-- Start SOURCE EXCERPT --
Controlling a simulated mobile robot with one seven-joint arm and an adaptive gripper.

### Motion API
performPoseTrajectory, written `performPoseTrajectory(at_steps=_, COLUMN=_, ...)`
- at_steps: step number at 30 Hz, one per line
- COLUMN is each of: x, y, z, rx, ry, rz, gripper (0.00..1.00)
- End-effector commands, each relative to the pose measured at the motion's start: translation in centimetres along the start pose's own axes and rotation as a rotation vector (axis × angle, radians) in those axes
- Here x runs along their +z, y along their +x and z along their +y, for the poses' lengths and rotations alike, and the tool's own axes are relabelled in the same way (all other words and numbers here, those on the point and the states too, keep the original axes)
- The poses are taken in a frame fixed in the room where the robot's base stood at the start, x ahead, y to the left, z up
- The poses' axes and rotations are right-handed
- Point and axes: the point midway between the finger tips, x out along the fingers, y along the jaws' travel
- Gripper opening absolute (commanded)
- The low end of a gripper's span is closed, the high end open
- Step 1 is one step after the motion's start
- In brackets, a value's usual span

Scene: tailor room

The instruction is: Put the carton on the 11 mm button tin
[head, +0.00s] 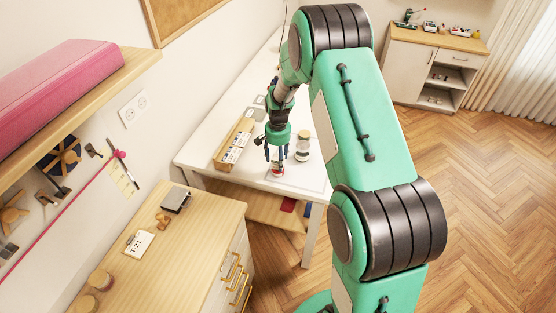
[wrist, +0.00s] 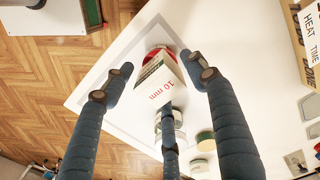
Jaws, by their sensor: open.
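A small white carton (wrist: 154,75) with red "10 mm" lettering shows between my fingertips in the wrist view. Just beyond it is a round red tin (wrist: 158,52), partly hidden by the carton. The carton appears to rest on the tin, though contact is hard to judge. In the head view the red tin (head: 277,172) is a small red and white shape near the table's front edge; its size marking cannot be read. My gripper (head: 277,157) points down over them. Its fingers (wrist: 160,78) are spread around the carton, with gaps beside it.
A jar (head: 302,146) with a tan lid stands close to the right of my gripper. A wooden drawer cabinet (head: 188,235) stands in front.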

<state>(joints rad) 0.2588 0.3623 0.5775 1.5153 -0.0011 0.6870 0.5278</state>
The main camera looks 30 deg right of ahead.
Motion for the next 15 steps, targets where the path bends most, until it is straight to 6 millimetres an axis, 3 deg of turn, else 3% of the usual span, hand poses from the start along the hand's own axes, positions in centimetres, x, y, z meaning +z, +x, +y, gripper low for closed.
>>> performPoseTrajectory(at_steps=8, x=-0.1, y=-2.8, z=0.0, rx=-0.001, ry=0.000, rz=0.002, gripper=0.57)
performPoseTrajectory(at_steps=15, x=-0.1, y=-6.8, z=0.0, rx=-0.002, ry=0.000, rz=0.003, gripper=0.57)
-- End SOURCE EXCERPT --
PROMPT
List all lines above in which the string "centimetres" appears.

THE REPLY
- End-effector commands, each relative to the pose measured at the motion's start: translation in centimetres along the start pose's own axes and rotation as a rotation vector (axis × angle, radians) in those axes
Motion for the next 15 steps, targets where the path bends most, until it is straight to 6 millimetres an axis, 3 deg of turn, else 3% of the usual span, hand poses from the start along the hand's own axes, positions in centimetres, x, y, z meaning +z, +x, +y, gripper low for closed.

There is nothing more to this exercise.